▶ TASK OBJECTIVE:
Look over the entries that follow and work out how many lines contain "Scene". State the number only.

▶ RECORDS FOR PROCESSING:
++++++++++++++++++++
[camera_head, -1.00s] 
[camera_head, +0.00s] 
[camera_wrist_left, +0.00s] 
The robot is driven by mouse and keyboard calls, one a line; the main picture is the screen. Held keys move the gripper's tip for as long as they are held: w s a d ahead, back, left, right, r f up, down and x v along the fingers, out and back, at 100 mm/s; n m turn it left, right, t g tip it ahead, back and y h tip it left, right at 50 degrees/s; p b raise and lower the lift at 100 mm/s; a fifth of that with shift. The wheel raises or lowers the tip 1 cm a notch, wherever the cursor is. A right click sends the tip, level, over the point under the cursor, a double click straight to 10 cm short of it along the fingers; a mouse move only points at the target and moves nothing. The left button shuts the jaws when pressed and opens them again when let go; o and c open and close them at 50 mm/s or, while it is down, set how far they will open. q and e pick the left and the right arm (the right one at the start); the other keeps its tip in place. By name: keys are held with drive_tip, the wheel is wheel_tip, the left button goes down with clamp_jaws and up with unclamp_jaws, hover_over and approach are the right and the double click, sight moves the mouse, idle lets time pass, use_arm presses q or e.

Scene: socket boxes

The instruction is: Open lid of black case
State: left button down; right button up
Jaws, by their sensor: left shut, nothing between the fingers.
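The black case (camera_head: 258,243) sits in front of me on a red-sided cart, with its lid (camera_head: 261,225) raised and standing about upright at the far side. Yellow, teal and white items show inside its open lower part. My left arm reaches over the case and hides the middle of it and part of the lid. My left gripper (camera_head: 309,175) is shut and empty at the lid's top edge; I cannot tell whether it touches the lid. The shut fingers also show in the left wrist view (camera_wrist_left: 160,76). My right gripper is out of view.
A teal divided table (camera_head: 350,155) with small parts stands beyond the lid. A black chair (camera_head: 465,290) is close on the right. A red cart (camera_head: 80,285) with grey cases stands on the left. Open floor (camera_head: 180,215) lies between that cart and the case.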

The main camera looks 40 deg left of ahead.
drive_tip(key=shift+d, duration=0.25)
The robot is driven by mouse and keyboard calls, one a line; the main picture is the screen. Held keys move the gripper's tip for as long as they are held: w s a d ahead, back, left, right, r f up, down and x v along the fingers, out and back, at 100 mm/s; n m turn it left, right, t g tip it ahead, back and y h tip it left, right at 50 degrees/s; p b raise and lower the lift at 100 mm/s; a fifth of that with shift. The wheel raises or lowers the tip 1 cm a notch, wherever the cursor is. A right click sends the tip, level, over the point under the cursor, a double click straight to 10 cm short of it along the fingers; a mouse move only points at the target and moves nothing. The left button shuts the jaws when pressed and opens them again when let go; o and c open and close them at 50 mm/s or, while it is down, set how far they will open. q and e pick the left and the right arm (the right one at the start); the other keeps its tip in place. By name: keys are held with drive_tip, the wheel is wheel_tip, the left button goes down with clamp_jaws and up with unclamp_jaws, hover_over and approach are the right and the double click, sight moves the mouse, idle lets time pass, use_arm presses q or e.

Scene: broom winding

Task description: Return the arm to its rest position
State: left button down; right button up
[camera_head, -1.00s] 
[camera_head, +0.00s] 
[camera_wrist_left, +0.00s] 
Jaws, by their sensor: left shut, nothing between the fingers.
++++++++++++++++++++
▶ EXERCISE ANSWER:
2